Last 21 July, the European Court of Human Rights (ECtHR) in Oliari and others v. Italy had once again the opportunity to analyze the status of same-sex couples wishing to marry or enter into a legally recognized partnership. This resulted in a groundbreaking judgment, with the Court asserting that the absence of a legal framework recognizing homosexual relationships violates the right to respect for private and family life, as provided by the European Convention of Human Rights (ECHR) in article 8.
Its relevance is twofold, as the Court poignantly plunges into the current legal situation of Italy, and at the same time builds up on the outcomes of its previous cases, Shalk and Kopf v. Austria and Vallianatos and others v. Greece, to slightly, yet significantly, extend the interpretation of the ECHR principles concerning same-sex individuals who enter stable intimate relationships.
The dispute at stake originated from two applications submitted by six Italian nationals in 2011. The applicants asserted that the absence of any legal provision allowing them to marry or access any form of civil union was a form of discrimination on the ground of sexual orientation, in violation of articles 8, 12 (right to marry) and 14 (non-discrimination) ECHR.
Although in about 155 municipalities Italian same-sex couples may register in local registries of civil unions, these are of “merely symbolic value” and do not attribute any official status to the subjects concerned, and may conclude cohabitation agreements, which are designed to regulate certain financial aspects of their life together.
Both the applicants and the government also referred to the main decisions delivered in the most recent years by domestic higher courts on this issue, which basically admitted that same-sex unions must be protected as form of social community under article 2 of Italian Constitution on a case by case basis, yet it is upon the legislature to introduce a form of legal partnership accessible to homosexual couples, and not to the judiciary. Such legal format should not however be marriage, as its constitutional definition must be interpreted in the traditional sense, as the union between a man and a woman.
The reasoning of the Court focused on the analysis of Article 8 ECHR and specifically on the meaning that the notion of “respect” entails in the present case. This led the Chamber to focus on the discrepancy between social reality and the law, as well as to determine if the State positive obligation to ensure such right is “narrow and precise or broad and indeterminate” (§161).
Respect for private and family life is not guaranteed in a State like Italy, where still today same-sex couples have no opportunity “to enter into a civil union or registered partnership (in the absence of marriage)” (§164). In a very insightful passage, the Court emphasized the conflict between the social reality of the applicants, who already live their lives as homosexuals committed in a relationship in Italy, and the silence of the law.

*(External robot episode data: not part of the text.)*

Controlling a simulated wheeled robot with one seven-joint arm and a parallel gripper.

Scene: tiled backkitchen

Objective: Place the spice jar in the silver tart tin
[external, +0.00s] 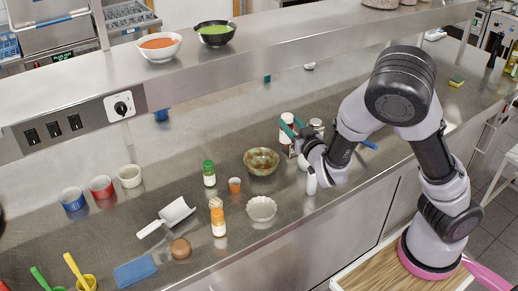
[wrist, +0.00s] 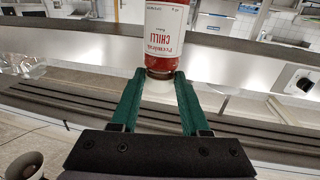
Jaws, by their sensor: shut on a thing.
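My gripper (external: 292,128) has its green fingers closed around a spice jar (external: 287,120) with red contents and white ends, near the back of the counter. In the wrist view the jar (wrist: 167,35) stands out beyond the fingertips (wrist: 159,82), its white label reading CHILLI, its top cut off by the frame edge. The pale end of the jar is between the fingers. The silver tart tin (external: 261,209), small and fluted, sits on the counter to the lower left of my gripper, apart from it, and looks empty.
Another jar (external: 317,126) is right of my gripper. A raised steel shelf (external: 270,55) runs along the back.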

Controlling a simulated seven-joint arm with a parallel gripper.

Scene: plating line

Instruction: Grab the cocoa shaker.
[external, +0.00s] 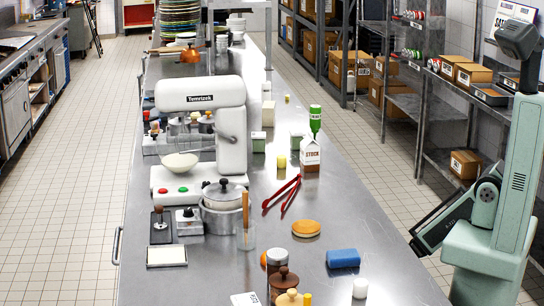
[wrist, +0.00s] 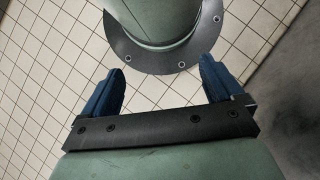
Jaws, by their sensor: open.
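A small brown cylinder with a greyish lid (external: 274,263), which looks like the cocoa shaker, stands at the near end of the steel counter in the external view. Its label is too small to read. A brown knobbed jar (external: 284,281) stands close in front of it and hides its lower part. My gripper (wrist: 161,72) shows in the wrist view with its two blue fingers wide apart and nothing held between them. Floor tiles and a pale green part of my own body lie beyond the fingers. I cannot make out the fingers in the external view. The shaker is not in the wrist view.
Red tongs (external: 283,195), a stock carton (external: 311,155) and a stand mixer (external: 202,125) are farther back.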

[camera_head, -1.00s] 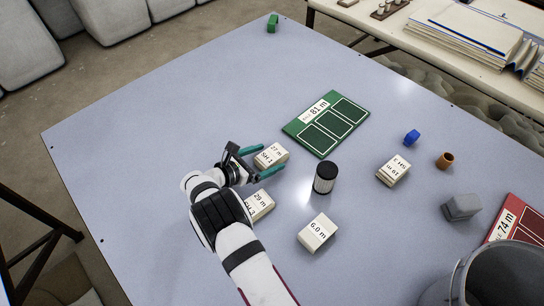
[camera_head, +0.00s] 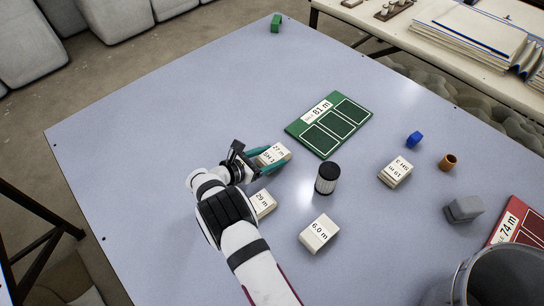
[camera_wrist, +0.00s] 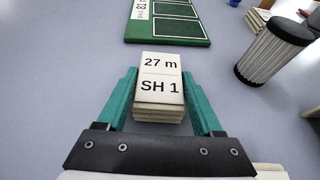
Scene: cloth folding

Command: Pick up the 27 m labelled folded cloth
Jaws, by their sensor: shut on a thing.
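The folded cloth labelled 27 m, SH 1 (camera_head: 272,154) is a small cream stack on the blue-grey table. It also shows in the wrist view (camera_wrist: 160,82), label up. My gripper (camera_head: 266,160) has its two teal fingers on either side of the cloth and is shut on it. In the wrist view the fingers (camera_wrist: 160,98) stand along the left and right sides of the stack. The cloth appears to be at table level; I cannot tell whether it is lifted. The lower part of the stack is partly hidden by the gripper.
A cloth labelled 29 m (camera_head: 262,203) lies close below my gripper, partly hidden by the arm. A 6.0 m cloth (camera_head: 319,234), a black-capped filter cylinder (camera_head: 327,179) and another cloth (camera_head: 395,172) lie to the right. A green 81 m board (camera_head: 329,126) is beyond. The table's left side is clear.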

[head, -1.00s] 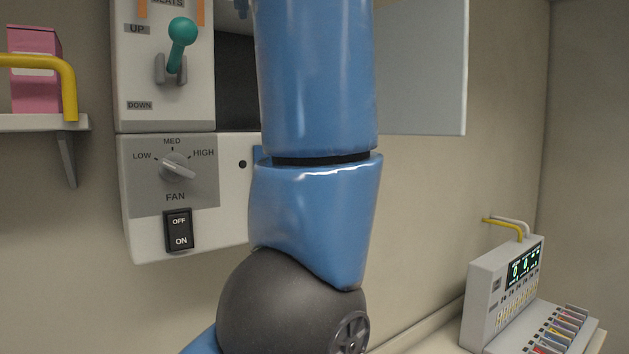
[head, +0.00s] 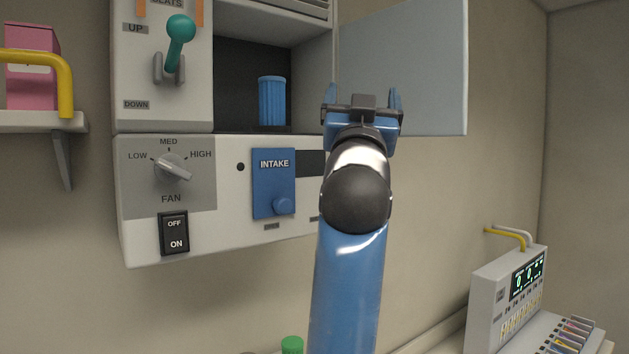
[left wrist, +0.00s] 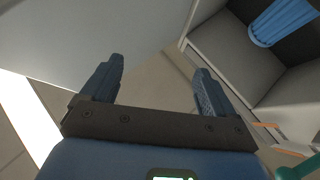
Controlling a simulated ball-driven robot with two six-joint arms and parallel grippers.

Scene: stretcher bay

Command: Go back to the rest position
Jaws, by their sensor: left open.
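My left gripper (head: 362,95) is raised in front of the open grey door panel (head: 425,70), with its fingers pointing up. It is open, and nothing shows between its fingers. In the left wrist view the two fingers (left wrist: 159,68) stand wide apart with bare wall behind them. My right gripper is in neither view.
Left of the gripper is an open compartment holding a blue ribbed cylinder (head: 271,101). Below it are the blue INTAKE plate (head: 273,180), the fan knob (head: 172,166) and a switch (head: 174,233). A teal lever (head: 180,30) is upper left. A monitor unit (head: 500,290) stands lower right.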

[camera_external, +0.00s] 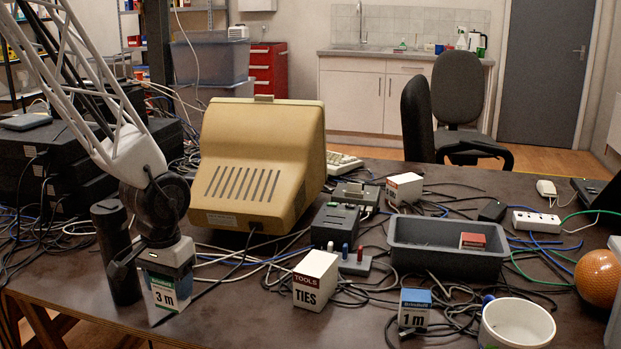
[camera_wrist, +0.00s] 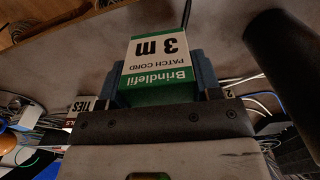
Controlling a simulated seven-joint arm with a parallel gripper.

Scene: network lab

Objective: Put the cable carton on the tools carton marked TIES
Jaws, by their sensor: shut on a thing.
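A white cable carton (camera_external: 164,293) with a green band, marked 3 m, is held in my gripper (camera_external: 166,262) at the front left of the table. The wrist view shows the carton (camera_wrist: 160,62) upside down, reading PATCH CORD, between the two blue fingers. I cannot tell whether its base touches the table. The tools carton marked TIES (camera_external: 316,280), white with a red band, stands upright to the right of my gripper. Part of the TIES carton shows at the left of the wrist view (camera_wrist: 80,105). Its top looks bare.
A black cylinder (camera_external: 116,252) stands close left of my gripper. A beige monitor (camera_external: 262,150) is behind. A blue-topped 1 m carton (camera_external: 414,310), a white mug (camera_external: 516,325) and a grey tray (camera_external: 440,262) holding a red-topped box are right. Loose cables surround the TIES carton.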

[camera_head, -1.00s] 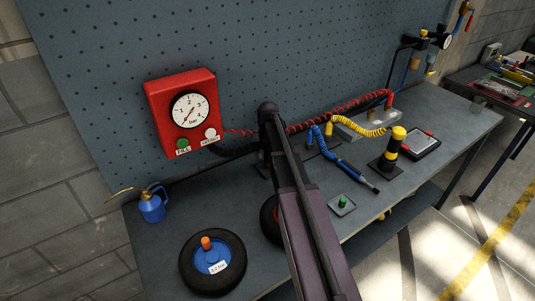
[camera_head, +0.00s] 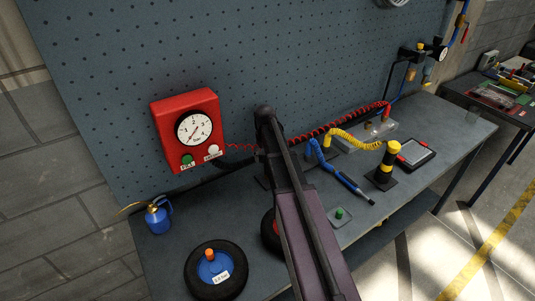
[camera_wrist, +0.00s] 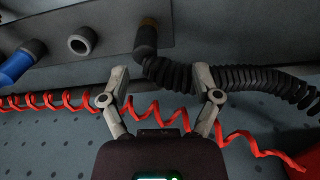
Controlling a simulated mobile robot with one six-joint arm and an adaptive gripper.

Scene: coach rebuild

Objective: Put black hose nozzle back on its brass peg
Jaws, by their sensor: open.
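In the wrist view, the black ribbed hose (camera_wrist: 262,80) runs in from the right and bends up into its smooth black end (camera_wrist: 146,42). My gripper (camera_wrist: 161,74) is open. Its fingers lie apart, with the hose's bend between them and the right finger overlapping the ribbed part. Nothing is clamped. In the head view, my arm hides the gripper and the nozzle.
A red coiled hose (camera_wrist: 60,102) crosses behind my fingers. A blue handle (camera_wrist: 18,64) and a grey ring (camera_wrist: 82,40) are beside the nozzle. The red gauge box (camera_head: 187,103) hangs on the pegboard. A tyre (camera_head: 216,291), blue oilcan (camera_head: 158,216) and yellow-black post (camera_head: 387,167) stand on the bench.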

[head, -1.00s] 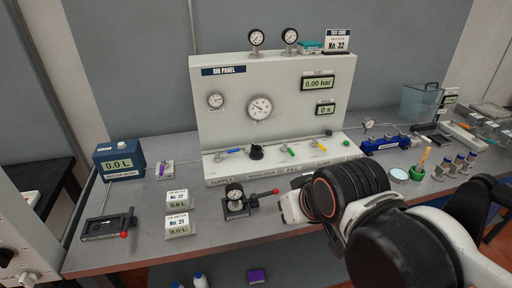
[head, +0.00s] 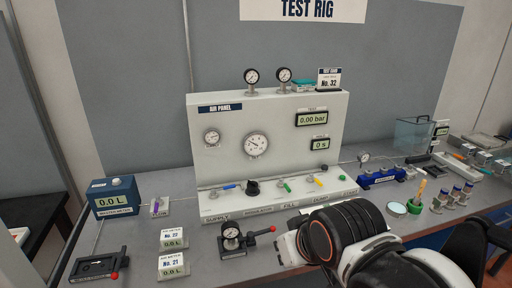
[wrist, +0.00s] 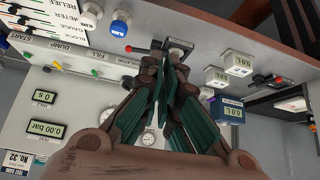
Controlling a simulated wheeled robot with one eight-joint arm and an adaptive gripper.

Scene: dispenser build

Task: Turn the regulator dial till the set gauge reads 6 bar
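The regulator dial (head: 252,188) is a black knob on the sloped front ledge of the air panel (head: 328,150), between the blue and green levers. A large round gauge (head: 256,145) is above it, and a smaller gauge (head: 212,137) is to its left. Their captions and needle readings are too small to read. My gripper (wrist: 165,72) shows in the wrist view with its fingers converging over the panel and bench; no object is visible in it. The gap at the tips is unclear. In the head view its fingers are hidden; my wrist is right of and below the dial, apart from it.
Blue (head: 230,186), green (head: 284,185) and yellow (head: 315,180) levers flank the dial. A gauge block with a red-tipped lever (head: 236,239) stands in front of the panel. Two meters (head: 173,266) are nearer the bench edge. A blue manifold (head: 380,177) is at right.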

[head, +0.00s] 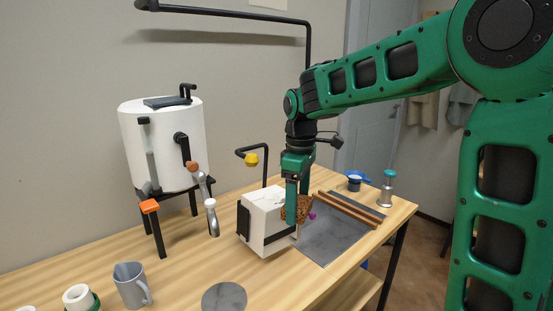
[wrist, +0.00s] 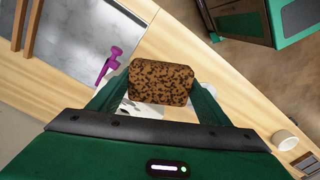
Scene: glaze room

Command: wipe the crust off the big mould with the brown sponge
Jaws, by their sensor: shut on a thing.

Instruments presented by the Government as adequate solutions are, according to the ECtHR, insufficient. The same Constitutional Court could not but invite the legislature to take action, while ordinary courts hardly have the competence to act more effectively than the higher court in assessing the rights of same-sex couples. Even if they could, the Chamber observed that judicial recognition without a proper legal framework would probably not have lasting legal effects in practice.
Indeed, the higher courts interpretation generated a state of uncertainty, not only as the suggested case by case approach proved to be successful for certain categories of rights more than others, but also in light of the government constant objection to the applicants’ claims.
Consequently, the Court found that the Government “has overstepped their margin of appreciation” (§ 185) and concluded that “the absence of a legal framework allowing for recognition and protection of [applicants] relationship violates their rights under Article 8 of the Convention”, also in light of the “movement towards legal recognition”, “which has continued to develop rapidly in Europe since the Court’s judgment in Shalk and Kopf” (§178).
Nonetheless, the judges remain overly cautious on the right to marry, as they reaffirm that States enjoy a wider margin of appreciation, thus reiterating the same conclusions held in Shalk and Kopf, to finally declare the claim under article 12 ECHR inadmissible.